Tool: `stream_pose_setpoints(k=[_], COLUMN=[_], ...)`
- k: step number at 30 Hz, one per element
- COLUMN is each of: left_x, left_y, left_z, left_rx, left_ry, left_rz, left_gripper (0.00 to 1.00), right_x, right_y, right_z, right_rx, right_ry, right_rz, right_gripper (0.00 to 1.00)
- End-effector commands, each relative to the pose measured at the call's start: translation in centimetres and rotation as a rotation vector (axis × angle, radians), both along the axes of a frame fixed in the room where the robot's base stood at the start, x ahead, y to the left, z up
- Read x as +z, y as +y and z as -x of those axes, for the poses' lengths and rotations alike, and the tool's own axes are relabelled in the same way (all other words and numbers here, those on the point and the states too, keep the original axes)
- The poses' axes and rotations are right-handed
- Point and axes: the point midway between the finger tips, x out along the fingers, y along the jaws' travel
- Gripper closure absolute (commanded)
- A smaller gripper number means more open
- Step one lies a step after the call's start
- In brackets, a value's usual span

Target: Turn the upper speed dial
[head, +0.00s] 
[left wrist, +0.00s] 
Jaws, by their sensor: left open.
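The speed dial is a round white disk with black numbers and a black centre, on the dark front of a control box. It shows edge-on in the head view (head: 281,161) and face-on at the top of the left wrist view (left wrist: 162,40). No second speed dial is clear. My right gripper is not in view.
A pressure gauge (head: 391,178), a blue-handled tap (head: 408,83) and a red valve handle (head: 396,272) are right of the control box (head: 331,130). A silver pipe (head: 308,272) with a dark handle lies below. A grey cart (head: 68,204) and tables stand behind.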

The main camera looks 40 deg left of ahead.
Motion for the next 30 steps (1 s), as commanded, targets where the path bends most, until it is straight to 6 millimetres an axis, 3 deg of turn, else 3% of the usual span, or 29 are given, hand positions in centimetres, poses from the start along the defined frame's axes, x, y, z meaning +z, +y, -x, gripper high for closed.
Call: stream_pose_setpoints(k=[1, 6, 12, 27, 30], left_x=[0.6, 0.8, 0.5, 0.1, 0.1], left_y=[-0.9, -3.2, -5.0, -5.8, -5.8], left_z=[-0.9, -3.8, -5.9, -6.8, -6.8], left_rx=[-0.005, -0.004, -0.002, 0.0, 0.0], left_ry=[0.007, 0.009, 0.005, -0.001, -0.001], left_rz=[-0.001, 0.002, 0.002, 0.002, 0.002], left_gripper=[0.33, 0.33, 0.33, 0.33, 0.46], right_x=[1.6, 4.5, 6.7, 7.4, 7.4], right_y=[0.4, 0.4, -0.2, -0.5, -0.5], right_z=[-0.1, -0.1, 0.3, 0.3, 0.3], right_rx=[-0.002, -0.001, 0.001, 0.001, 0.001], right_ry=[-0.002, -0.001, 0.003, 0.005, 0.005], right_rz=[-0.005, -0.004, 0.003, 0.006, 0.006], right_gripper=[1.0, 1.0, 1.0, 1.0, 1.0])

-*-*-

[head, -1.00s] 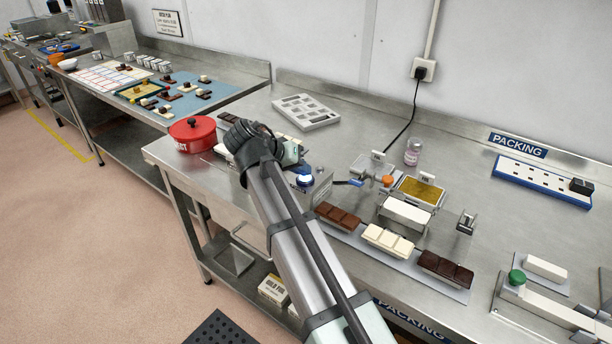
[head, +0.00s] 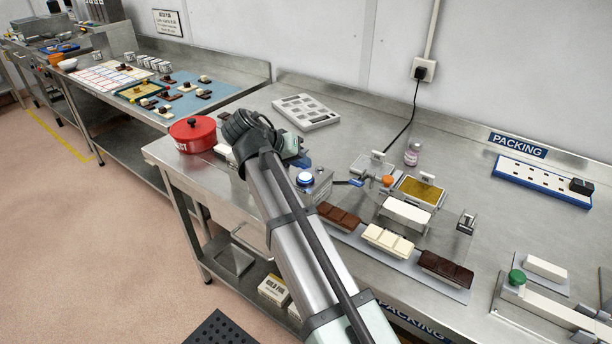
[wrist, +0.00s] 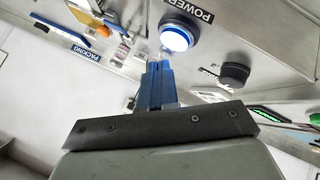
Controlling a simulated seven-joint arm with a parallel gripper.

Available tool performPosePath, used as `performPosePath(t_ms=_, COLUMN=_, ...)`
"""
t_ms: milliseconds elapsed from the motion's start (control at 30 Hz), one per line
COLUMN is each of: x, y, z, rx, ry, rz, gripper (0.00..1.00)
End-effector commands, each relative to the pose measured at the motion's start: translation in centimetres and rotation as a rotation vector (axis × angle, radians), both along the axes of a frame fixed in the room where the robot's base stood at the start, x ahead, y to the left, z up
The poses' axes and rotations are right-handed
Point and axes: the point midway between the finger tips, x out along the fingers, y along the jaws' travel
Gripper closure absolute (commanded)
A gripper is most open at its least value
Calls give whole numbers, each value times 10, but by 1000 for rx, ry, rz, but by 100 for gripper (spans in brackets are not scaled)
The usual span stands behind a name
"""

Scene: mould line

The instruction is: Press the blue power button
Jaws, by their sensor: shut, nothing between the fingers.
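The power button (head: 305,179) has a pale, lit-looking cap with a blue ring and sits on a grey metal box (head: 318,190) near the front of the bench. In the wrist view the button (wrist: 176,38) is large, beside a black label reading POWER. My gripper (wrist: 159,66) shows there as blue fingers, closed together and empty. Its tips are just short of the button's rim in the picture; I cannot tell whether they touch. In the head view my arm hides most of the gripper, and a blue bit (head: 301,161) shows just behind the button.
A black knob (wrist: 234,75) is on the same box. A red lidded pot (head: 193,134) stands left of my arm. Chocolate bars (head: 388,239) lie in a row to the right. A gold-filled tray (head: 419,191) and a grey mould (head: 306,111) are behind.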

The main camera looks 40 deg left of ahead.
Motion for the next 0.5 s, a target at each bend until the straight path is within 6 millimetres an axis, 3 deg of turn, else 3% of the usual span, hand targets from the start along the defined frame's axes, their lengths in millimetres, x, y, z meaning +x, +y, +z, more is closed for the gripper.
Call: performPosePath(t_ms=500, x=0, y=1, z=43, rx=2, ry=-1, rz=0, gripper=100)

-*-*-

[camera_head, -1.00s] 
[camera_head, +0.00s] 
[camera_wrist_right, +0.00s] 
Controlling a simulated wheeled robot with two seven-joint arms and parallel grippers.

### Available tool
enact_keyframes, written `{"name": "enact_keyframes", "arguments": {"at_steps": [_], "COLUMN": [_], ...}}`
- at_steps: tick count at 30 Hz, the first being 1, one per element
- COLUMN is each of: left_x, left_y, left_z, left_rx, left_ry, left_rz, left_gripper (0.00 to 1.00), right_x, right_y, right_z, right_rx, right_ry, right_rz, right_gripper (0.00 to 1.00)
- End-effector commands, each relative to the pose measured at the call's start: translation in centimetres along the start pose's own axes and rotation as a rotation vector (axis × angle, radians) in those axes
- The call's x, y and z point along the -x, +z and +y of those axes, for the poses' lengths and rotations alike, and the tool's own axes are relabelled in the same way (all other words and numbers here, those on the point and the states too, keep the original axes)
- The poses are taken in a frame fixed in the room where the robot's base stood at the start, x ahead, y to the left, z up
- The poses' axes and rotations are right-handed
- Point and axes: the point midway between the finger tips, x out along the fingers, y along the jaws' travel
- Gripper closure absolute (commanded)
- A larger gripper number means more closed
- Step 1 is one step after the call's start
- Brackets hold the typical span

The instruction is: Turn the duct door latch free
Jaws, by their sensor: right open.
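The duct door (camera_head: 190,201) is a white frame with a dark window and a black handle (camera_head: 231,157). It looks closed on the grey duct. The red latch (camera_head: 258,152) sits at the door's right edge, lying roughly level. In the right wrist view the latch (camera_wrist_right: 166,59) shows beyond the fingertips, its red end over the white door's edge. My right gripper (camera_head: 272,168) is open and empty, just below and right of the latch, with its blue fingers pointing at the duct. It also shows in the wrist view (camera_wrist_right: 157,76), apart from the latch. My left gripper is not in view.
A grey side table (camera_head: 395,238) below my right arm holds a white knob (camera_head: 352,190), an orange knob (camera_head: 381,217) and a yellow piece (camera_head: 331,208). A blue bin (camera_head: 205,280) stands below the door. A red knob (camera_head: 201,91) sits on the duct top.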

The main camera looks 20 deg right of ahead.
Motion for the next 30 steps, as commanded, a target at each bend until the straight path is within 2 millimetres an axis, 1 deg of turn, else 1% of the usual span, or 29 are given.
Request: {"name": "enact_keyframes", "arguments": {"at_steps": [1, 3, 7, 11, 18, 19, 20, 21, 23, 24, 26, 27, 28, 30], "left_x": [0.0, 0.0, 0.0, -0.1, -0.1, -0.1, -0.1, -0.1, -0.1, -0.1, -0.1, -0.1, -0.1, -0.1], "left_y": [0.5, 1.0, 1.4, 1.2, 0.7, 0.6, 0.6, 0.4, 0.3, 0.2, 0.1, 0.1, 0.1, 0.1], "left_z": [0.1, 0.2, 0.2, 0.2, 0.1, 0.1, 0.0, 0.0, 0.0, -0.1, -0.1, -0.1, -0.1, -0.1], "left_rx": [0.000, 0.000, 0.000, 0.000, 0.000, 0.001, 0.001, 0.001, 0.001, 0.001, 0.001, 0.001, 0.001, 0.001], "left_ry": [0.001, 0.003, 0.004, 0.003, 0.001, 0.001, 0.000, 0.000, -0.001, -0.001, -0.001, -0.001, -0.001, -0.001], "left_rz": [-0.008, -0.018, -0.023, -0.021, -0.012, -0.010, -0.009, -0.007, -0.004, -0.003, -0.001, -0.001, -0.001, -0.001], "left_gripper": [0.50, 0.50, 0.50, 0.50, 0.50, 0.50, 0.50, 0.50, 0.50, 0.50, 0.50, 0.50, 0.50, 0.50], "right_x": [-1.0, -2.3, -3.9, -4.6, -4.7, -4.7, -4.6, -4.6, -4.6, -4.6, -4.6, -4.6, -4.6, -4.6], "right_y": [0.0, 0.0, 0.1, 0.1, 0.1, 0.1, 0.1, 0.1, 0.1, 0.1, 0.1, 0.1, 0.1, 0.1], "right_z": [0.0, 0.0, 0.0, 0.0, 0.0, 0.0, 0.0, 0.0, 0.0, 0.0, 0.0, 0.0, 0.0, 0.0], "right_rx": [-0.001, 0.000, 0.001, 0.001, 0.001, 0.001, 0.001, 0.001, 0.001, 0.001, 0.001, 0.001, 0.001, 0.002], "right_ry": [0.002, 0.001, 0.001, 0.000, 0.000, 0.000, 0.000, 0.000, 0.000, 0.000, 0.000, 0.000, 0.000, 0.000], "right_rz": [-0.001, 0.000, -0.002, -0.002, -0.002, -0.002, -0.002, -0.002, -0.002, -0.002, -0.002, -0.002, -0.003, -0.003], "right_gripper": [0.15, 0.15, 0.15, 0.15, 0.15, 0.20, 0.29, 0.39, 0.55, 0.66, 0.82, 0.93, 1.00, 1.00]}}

-*-*-

== Exercise instructions ==
Copy each line of the records above that carries the word "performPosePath".

== Reply ==
Available tool performPosePath, used as `performPosePath(t_ms=_, COLUMN=_, ...)`
Call: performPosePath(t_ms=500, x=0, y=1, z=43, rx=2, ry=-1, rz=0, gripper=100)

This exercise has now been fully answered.